É claro que, por um lado, falo de um fenômeno já discutido exaustivamente pela Sociologia, pela Psicologia e por disciplinas relacionadas: a velha dialética da socialização composta, concomitantemente, por movimentos de conformação e diferenciação. Quem adota um estilo estético preocupa-se, ao mesmo tempo, em se sentir inserido nos grupos com os quais se relaciona (e, nesse sentido, "pega mal" não se mostrar descolado ou antenado com a moda) e em destacar-se individualmente desse grupo como um ser de personalidade própria, inconfundível com qualquer outro.

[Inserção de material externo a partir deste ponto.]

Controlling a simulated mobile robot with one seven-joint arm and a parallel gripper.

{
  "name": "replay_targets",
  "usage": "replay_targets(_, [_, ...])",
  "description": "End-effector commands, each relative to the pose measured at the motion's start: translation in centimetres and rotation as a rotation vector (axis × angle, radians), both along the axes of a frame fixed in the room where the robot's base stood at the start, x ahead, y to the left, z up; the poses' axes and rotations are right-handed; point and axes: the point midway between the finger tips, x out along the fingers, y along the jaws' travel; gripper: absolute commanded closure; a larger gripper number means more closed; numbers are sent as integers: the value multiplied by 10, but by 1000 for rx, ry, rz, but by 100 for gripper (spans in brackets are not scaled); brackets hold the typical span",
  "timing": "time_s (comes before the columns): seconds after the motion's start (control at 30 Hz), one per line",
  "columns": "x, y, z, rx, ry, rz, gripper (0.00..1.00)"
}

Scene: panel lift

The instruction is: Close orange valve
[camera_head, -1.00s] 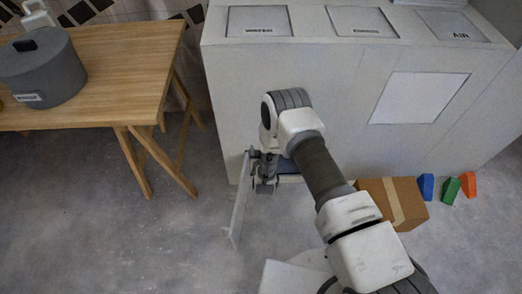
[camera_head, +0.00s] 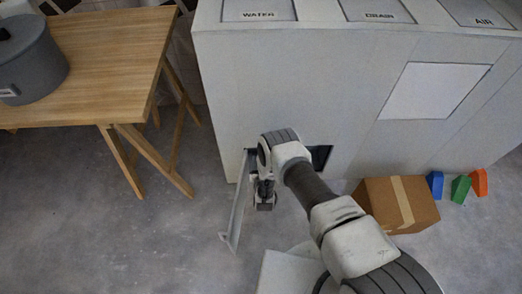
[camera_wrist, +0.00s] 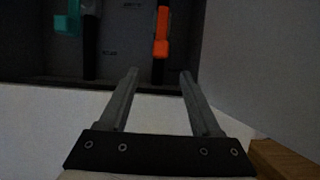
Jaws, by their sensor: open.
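The orange valve (camera_wrist: 162,36) has an upright handle on a dark pipe, inside a dark recess in the wrist view. Its upper end is cut off by the frame edge. My gripper (camera_wrist: 159,73) is open and empty, its two fingers pointing toward the recess below the orange handle and apart from it. In the head view my gripper (camera_head: 265,195) hangs beside the open panel door (camera_head: 236,210), in front of the white cabinet (camera_head: 250,90). The cabinet's dark opening (camera_head: 321,157) shows partly behind my arm; the valve is hidden there.
A teal valve (camera_wrist: 68,20) sits left of the orange one in the recess. A cardboard box (camera_head: 378,198) stands by the cabinet at right, beside blue, green and orange blocks (camera_head: 460,188). A wooden table (camera_head: 110,65) with a grey pot (camera_head: 35,65) stands at left.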

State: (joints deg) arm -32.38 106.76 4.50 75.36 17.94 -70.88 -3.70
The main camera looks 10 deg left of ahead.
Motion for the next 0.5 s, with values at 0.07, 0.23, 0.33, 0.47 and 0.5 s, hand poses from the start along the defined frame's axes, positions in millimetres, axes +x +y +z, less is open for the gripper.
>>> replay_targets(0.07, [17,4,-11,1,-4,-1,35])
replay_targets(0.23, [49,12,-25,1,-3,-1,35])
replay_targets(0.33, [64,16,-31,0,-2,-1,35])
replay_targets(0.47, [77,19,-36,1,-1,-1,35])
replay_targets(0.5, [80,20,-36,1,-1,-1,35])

Para exemplificar, a vontade de se tatuar pode traduzir a necessidade de conformação e identificação a grupos (genéricos ou específicos) de tatuados - tidos, pela sociedade, como indivíduos mais "descolados" que a média; já o desenho selecionado para se tatuar pode derivar de uma experiência íntima própria, capaz de conferir um sentido único a essa marca e exprimir uma identidade pessoal inconfundível ao portador perante os demais. Mas parece que, nos dias atuais, o segundo movimento da dialética da socialização - a diferenciação ou individualização propriamente dita - predomina sobre a mera conformação ou adequação aos grupos (mais na intenção do que na prática, já que chegamos a um ponto em que se tornou difícil considerar que uma tatuagem destaque qualquer um perante uma massa de indivíduos portando o mesmo tipo de sinal corporal). Aqueles que marcam o corpo parecem, para mim, mais motivados por uma vontade de diferenciação do que de mera conformação social; e essa necessidade é indissociável da exposição pública de sinais personalizados e individualizantes.
Do mesmo modo que não basta ter opiniões próprias e tocar atividades cotidianas sem expô-las nas redes sociais (videm postagem anterior), já não basta possuir hobbies e passar por experiências pessoais tidas como biograficamente enriquecedoras: é preciso ESCANCARAR essas vivências, direta ou indiretamente; transformar-se em um aparato simbólico ambulante de indicação dessas experiências íntimas. Tais sinais servem como indício "irrefutável" de que somos pessoas interessantes, com experiências de vida significativas - que não merecem, portanto, ser classificadas como "insossas", "sem sal" ou sem graça. Tatuagens, piercings e roupas "maneiras" podem se reduzir, assim, ao papel de atestados simbólicos de que somos pessoas com quem vale a pena se relacionar.
Não desprezo, aqui, as experiências particulares que se externalizam em marcas corporais: hobbies, relacionamentos, experiências religiosas, músicas, bandas e filmes favoritos... temas que nos envolvem, nos marcam, nos seduzem. Todos compomos mentalmente nossas biografias, conferimos artificialmente nossas identidades pessoais, com base nessas experiências e gostos. O interessante, para mim, é essa aparente obsessão em criar e carregar sinais que "materializam" essas experiências, traduzindo-as em formas físicas observáveis a olho nu; como se elas fossem capazes de transcender a esfera da imaterialidade, dos sonhos e da memória, ao serem transpostas para a pele - e, nesse estado, percebidas, observadas e elogiadas aos olhos da sociedade. Não basta viver ou sonhar: é preciso registrar e exibir. E eis que convertemo-nos, indiretamente, em peças publicitárias de nós mesmos: exteriorizando vivências, acreditamos que não seremos abandonados, como mercadorias obsoletas e insossas, na prateleira do competitivo mercado de orgulhos em que estamos imersos.